WHAT IS EXPECTED: Go through each line of the records below and count those with the word "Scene". Give only the count.

-- start of EXERCISE MATERIALS --

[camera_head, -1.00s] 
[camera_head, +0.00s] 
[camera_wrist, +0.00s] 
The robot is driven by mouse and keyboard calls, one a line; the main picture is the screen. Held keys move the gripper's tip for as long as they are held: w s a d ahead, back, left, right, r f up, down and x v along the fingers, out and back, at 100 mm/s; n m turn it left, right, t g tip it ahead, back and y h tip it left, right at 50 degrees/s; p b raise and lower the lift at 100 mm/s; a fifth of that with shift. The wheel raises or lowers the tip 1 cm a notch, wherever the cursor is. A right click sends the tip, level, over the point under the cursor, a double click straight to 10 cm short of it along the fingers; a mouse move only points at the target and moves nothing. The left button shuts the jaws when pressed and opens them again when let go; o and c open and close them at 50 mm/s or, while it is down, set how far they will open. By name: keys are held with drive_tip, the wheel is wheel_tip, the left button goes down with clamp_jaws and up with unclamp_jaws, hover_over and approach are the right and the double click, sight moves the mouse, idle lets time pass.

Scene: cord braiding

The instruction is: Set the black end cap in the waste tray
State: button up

-- end of EXERCISE MATERIALS --
-- start of EXERCISE MATERIALS --

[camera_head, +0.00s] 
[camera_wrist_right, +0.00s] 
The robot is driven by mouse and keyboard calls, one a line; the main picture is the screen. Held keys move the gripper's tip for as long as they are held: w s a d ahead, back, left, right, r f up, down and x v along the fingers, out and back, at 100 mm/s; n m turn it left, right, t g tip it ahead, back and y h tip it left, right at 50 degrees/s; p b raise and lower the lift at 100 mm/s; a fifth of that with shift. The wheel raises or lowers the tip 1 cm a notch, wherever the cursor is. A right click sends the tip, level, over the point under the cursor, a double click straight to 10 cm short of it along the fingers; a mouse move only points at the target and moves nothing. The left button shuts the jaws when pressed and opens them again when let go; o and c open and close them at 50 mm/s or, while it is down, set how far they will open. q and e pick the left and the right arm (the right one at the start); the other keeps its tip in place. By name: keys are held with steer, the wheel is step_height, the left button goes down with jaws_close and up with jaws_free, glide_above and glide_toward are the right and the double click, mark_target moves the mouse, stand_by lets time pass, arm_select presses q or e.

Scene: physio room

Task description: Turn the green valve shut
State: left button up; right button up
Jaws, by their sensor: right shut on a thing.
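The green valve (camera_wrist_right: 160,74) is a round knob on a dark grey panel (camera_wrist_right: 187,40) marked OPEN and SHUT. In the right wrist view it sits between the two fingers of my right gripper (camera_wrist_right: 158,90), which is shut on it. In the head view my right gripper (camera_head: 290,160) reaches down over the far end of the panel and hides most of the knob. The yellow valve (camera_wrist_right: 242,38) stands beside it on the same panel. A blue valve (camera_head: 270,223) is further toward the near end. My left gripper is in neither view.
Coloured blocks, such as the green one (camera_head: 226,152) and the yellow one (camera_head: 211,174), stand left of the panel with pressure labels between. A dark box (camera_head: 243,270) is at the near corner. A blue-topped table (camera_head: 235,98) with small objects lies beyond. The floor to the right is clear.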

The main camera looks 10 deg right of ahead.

-- end of EXERCISE MATERIALS --
-- start of EXERCISE MATERIALS --

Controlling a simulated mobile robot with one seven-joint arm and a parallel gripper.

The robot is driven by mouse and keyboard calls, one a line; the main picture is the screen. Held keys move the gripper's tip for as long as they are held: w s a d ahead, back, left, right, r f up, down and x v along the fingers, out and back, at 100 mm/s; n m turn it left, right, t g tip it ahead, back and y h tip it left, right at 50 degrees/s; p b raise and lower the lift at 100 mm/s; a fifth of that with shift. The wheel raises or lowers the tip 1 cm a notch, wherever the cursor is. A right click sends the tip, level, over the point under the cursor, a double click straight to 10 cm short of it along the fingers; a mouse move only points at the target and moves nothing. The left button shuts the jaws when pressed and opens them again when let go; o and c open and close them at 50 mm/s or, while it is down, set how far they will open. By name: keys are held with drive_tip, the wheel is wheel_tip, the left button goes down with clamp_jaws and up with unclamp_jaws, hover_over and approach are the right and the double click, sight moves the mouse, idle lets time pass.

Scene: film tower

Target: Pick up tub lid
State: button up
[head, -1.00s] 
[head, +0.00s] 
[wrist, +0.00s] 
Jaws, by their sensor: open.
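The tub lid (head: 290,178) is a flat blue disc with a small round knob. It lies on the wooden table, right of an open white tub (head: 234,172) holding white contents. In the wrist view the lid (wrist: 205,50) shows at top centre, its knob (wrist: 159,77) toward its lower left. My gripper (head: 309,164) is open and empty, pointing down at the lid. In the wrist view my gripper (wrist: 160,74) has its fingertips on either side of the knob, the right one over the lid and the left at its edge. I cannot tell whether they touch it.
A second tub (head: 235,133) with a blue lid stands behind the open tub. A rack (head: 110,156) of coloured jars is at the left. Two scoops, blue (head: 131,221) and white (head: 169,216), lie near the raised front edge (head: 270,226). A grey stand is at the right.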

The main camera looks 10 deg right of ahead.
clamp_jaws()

-- end of EXERCISE MATERIALS --

TASK ANSWER: 3